[Exercise instructions] Give back exactly the lines running from the line with "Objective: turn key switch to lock" to the end of the entries, and only those lines.

[Data in this exercise]
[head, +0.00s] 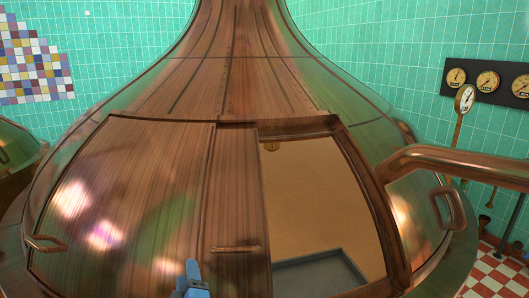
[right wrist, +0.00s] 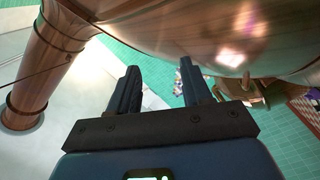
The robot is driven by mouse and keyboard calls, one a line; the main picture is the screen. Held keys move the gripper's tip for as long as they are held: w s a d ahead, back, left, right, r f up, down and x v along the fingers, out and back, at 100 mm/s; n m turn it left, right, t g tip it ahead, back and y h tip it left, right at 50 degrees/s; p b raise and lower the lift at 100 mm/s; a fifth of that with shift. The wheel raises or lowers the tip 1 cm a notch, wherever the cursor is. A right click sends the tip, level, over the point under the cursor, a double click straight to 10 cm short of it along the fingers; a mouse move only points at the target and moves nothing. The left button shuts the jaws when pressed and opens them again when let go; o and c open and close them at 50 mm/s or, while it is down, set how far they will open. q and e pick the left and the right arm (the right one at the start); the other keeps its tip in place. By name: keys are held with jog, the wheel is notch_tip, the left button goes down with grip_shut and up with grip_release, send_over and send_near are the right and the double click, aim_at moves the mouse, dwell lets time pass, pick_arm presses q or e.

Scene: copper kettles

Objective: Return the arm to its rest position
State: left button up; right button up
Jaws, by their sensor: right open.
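My right gripper (head: 192,280) shows as a small blue part at the bottom edge of the head view, in front of the large copper kettle (head: 130,190). In the right wrist view the right gripper (right wrist: 160,75) has its two dark fingers apart with nothing between them. The curved copper side of the kettle (right wrist: 190,25) is above and beyond the fingers. My left gripper is in neither view.
The kettle's hatch (head: 320,200) stands open, with a sliding door (head: 235,200) and handle left of it. A copper pipe (head: 460,163) runs at the right, near wall gauges (head: 487,81). A copper column (right wrist: 45,75) stands at the left in the wrist view.

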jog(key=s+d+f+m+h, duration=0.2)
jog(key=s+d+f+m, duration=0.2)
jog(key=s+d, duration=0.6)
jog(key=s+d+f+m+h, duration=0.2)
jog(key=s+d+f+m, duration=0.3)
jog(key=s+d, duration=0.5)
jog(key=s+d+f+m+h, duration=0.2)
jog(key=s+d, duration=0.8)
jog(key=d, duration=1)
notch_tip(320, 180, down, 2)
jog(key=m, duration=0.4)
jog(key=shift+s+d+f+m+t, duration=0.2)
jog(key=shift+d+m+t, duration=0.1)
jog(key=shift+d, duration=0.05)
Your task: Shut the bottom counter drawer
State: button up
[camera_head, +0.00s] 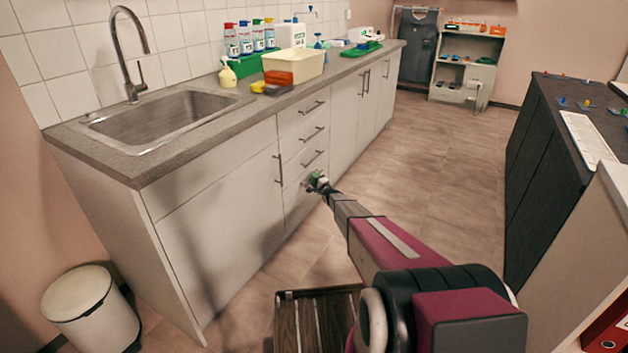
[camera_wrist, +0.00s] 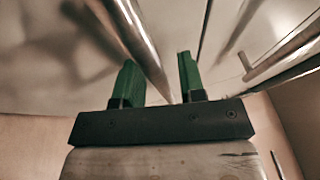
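The counter (camera_head: 225,200) has a column of pale drawers with bar handles. The bottom drawer (camera_head: 296,205) is the lowest front in that column, partly hidden by my gripper (camera_head: 318,182). How far it stands out cannot be told. My gripper is at the height of the bottom drawer's handle. In the wrist view, the two green fingers of my gripper (camera_wrist: 159,76) stand apart. A metal bar handle (camera_wrist: 146,55) runs through the gap between them as seen, with space on its sides. Whether it lies between the fingers or beyond them is unclear.
A second bar handle (camera_wrist: 285,57) shows at the right of the wrist view. A slatted wooden stool (camera_head: 313,315) stands below my arm. A white bin (camera_head: 92,312) is at the lower left. A dark cabinet (camera_head: 555,150) is at the right. The floor between is clear.

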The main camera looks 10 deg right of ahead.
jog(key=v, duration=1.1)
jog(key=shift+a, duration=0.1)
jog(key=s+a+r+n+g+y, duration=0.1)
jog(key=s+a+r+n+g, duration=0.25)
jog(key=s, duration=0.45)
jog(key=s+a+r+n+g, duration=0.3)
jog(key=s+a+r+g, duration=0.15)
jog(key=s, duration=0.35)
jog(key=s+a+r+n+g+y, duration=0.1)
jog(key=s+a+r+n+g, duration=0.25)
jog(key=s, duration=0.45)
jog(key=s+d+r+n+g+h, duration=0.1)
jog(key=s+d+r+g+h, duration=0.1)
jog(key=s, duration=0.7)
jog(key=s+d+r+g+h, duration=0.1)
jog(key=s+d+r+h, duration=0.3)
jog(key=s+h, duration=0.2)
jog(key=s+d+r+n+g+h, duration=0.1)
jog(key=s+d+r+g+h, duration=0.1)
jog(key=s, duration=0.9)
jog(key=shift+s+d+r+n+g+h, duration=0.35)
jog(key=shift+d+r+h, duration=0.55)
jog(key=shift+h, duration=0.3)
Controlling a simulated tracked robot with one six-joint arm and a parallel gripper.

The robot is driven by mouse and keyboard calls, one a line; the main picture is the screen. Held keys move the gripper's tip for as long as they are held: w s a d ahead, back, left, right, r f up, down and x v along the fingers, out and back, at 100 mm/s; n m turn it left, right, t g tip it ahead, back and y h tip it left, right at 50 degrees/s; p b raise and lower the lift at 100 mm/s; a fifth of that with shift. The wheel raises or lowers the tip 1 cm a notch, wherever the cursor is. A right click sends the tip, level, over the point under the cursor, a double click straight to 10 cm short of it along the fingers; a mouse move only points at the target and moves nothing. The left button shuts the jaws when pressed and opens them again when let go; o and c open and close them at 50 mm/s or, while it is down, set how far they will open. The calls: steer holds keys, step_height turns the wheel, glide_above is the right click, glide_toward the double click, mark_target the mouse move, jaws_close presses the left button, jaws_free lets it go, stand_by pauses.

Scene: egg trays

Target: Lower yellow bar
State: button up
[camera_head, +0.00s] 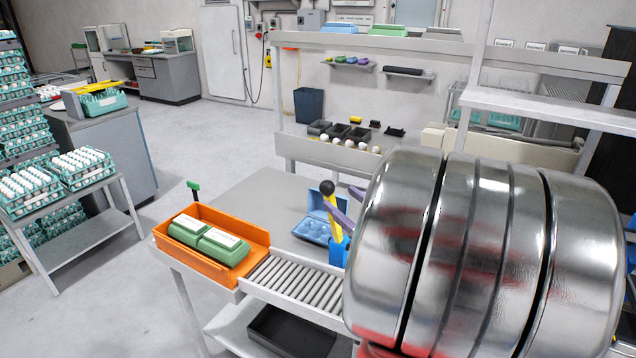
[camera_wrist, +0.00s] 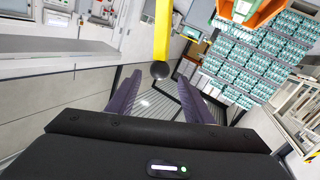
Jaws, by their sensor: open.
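The yellow bar (camera_head: 333,213) rises from a blue base (camera_head: 340,245) at the back of the roller line and leans slightly. A black ball (camera_head: 327,187) caps its upper end. In the wrist view the yellow bar (camera_wrist: 163,35) comes in from the top edge, with its black ball (camera_wrist: 160,70) between the fingertips. My gripper (camera_wrist: 160,76) is open, with a purple finger on either side and gaps beside the ball. In the head view the purple fingers (camera_head: 346,203) show near the bar; my silver arm hides the rest of the gripper.
An orange tray (camera_head: 163,240) with green egg cartons (camera_head: 207,238) sits at the left end of the rollers (camera_head: 293,281). A light blue open carton (camera_head: 311,231) is beside the bar. A shelf bench (camera_head: 330,150) stands behind. The grey tabletop (camera_head: 255,195) has free room.

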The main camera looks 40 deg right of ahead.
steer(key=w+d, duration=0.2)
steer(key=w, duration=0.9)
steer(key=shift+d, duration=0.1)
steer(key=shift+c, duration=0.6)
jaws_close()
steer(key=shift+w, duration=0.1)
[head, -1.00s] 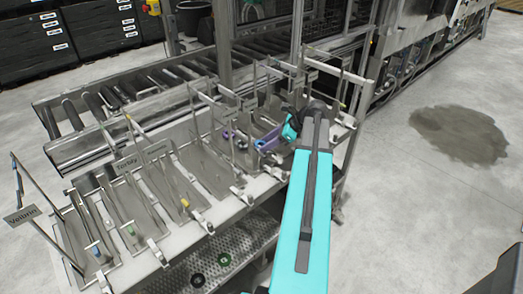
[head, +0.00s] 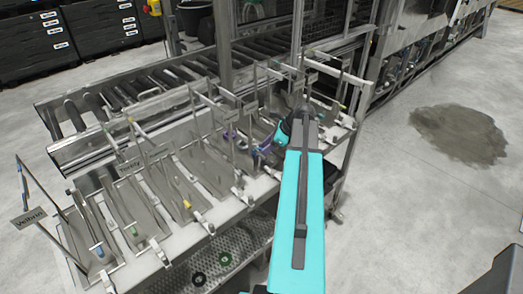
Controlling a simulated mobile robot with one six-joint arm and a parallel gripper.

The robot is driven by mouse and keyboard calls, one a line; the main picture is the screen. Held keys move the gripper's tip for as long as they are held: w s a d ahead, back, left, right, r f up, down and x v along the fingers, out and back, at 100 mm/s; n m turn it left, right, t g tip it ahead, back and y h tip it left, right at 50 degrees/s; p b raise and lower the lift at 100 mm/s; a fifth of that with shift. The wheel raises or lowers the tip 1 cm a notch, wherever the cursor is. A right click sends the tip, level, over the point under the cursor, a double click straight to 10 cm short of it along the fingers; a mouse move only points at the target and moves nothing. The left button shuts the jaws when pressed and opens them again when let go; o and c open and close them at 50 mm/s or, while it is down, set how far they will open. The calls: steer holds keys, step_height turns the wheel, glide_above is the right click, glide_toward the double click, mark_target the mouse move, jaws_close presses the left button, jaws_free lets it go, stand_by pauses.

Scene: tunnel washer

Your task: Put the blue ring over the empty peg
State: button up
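My gripper (head: 264,149) is at the far end of my turquoise arm, low over the right half of the rack table. It is small and partly hidden by my wrist, so its fingers cannot be made out. A blue-violet piece (head: 259,152) shows at the gripper; I cannot tell whether it is the blue ring or whether it is held. A purple ring (head: 229,136) and a dark ring (head: 242,144) sit just left of the gripper. A small blue piece (head: 100,250) is at the front of the leftmost stand. I cannot tell which peg is empty.
The table (head: 158,255) carries a row of metal stands with upright posts and name plates. A black ring (head: 199,279) and a green ring (head: 225,259) lie on the perforated lower shelf (head: 240,238). A roller conveyor (head: 130,97) runs behind.

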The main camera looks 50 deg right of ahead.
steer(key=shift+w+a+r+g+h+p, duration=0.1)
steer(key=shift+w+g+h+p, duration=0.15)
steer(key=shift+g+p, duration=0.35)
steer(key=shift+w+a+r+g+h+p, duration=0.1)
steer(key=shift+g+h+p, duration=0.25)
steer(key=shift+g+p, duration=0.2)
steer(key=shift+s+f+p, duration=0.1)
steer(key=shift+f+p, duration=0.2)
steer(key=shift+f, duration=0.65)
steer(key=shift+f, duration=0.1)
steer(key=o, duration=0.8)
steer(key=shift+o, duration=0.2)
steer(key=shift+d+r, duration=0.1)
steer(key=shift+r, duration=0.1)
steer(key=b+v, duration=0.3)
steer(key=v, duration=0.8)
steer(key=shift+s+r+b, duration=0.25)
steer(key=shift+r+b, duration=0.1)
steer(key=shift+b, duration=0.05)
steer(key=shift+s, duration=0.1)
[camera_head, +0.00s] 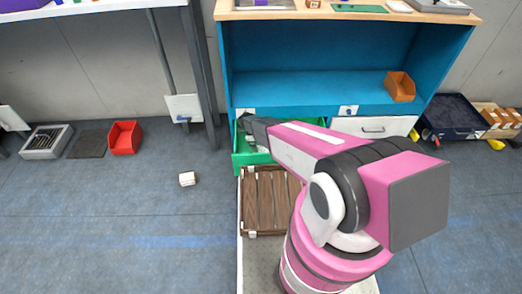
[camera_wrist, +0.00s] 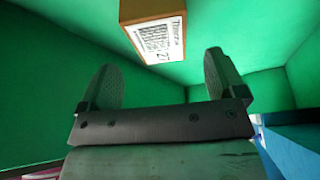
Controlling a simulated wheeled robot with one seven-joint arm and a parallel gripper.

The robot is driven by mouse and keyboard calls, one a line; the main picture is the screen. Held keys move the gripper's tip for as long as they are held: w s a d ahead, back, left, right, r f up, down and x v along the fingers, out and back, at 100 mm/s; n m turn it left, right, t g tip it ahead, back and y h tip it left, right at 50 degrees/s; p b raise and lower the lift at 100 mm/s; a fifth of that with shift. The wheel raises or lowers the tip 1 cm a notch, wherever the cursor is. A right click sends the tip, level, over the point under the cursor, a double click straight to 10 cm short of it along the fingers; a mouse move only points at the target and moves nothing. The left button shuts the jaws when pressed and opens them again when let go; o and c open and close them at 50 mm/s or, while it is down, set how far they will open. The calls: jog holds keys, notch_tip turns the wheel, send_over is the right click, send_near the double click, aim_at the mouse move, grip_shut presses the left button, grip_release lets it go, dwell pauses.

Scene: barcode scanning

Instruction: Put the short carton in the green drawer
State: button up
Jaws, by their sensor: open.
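The green drawer (camera_head: 243,160) is pulled out under the blue shelf at its left side. My gripper (camera_head: 252,128) is over the drawer, and the wrist view shows green walls around it. In the wrist view my gripper (camera_wrist: 160,66) is open, its two fingers spread apart. A brown carton (camera_wrist: 127,12) with a white printed label lies in the green drawer just beyond the fingertips, between their lines. It appears apart from both fingers. The carton is hidden by my arm in the head view.
The blue shelf (camera_head: 310,88) holds an orange bin (camera_head: 399,87). A closed white drawer (camera_head: 360,127) is right of the green one.

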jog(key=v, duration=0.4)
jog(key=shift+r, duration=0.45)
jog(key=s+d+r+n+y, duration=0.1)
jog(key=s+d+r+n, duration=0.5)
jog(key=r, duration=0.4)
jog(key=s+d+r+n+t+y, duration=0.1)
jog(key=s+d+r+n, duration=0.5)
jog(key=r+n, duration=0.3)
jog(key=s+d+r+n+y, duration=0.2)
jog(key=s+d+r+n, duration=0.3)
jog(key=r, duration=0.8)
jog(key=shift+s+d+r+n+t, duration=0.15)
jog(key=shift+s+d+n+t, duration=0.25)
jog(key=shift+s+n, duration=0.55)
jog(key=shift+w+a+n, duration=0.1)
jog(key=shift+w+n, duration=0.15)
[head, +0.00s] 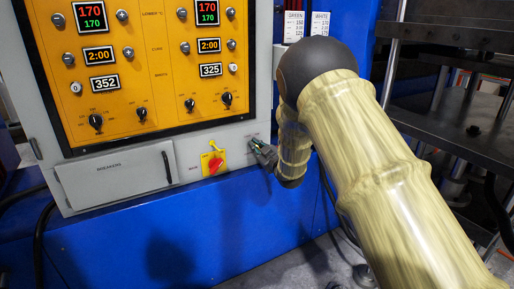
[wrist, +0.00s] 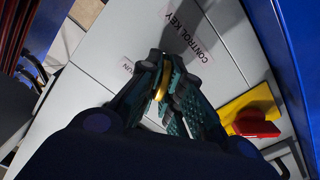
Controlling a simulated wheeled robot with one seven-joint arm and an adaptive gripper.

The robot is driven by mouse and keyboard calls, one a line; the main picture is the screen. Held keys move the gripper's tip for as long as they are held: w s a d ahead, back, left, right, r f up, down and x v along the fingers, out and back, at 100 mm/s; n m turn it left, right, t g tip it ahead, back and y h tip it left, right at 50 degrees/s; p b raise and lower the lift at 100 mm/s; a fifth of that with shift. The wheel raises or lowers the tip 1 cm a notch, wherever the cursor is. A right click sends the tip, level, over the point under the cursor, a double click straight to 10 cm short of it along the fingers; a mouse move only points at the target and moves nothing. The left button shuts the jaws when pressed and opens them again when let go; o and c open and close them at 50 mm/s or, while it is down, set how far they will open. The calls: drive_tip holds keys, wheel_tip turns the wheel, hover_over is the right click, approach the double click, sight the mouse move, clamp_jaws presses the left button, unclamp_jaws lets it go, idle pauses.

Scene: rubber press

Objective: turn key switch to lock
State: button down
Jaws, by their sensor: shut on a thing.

[Completed task]
Objective: turn key switch to lock
State: button down
Jaws, by their sensor: shut on a thing.

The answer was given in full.